▶ [Dataset content]:

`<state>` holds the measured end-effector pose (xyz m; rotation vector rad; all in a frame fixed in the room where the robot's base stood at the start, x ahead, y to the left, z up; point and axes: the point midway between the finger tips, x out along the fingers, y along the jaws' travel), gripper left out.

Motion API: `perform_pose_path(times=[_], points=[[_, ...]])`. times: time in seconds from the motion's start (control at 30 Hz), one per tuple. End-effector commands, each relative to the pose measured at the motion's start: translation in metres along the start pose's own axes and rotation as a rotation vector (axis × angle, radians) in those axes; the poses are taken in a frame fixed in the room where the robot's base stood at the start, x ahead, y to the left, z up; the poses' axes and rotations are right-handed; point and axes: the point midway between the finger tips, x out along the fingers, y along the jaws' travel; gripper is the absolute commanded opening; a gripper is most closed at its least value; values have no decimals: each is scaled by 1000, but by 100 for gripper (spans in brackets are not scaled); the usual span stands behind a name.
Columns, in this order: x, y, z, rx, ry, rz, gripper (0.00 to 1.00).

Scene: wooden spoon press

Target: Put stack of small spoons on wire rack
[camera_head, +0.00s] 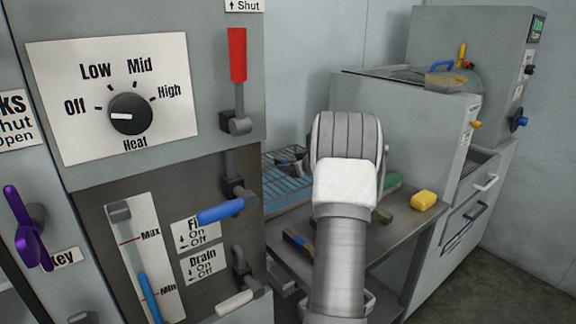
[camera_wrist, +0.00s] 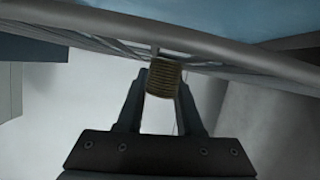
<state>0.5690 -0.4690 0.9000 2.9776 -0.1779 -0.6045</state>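The stack of small spoons (camera_wrist: 165,77) shows in the wrist view as a small brown ribbed bundle. My gripper (camera_wrist: 165,84) is shut on it, with one finger on each side. The wire rack (camera_head: 288,186) stands on the metal table behind my arm in the head view, with a blue surface under its wires. Its thick grey rim (camera_wrist: 215,50) crosses the top of the wrist view, just beyond the stack. I cannot tell whether the stack touches the rack. My arm hides part of the rack in the head view.
A tall panel with a heat dial (camera_head: 128,114) and levers stands close on the left. A grey machine (camera_head: 425,110) stands behind.

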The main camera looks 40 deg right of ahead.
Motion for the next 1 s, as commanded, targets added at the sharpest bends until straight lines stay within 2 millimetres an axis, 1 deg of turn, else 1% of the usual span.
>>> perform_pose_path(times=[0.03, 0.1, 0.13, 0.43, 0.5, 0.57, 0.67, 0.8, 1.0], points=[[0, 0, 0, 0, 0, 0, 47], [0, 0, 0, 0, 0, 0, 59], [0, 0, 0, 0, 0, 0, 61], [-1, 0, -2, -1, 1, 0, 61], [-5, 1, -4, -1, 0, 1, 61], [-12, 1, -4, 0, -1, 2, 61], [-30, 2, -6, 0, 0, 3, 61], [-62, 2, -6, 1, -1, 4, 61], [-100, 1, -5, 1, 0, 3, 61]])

▶ [What is needed]:
Pick out the lines containing the word "along" and show them.

▶ [Finished answer]:
`<state>` holds the measured end-effector pose (xyz m; rotation vector rad; all in a frame fixed in the room where the robot's base stood at the start, x ahead, y to the left, z up; point and axes: the point midway between the finger tips, x out along the fingers, y along the jaws' travel), gripper left out.
Motion API: `perform_pose_path(times=[_], points=[[_, ...]])`. times: time in seconds from the motion's start (control at 30 Hz), one per tuple. End-effector commands, each relative to the pose measured at the motion's start: translation in metres along the start pose's own axes and rotation as a rotation vector (axis × angle, radians) in those axes; the poses are taken in a frame fixed in the room where the robot's base stood at the start, x ahead, y to the left, z up; the poses' axes and rotations are right-handed; point and axes: the point midway between the finger tips, x out along the fingers, y along the jaws' travel; gripper is the absolute commanded opening; a gripper is most closed at its least value; values have no decimals: each is scaled by 1000, but by 100 for gripper (spans in brackets are not scaled); the usual span stands behind a name.

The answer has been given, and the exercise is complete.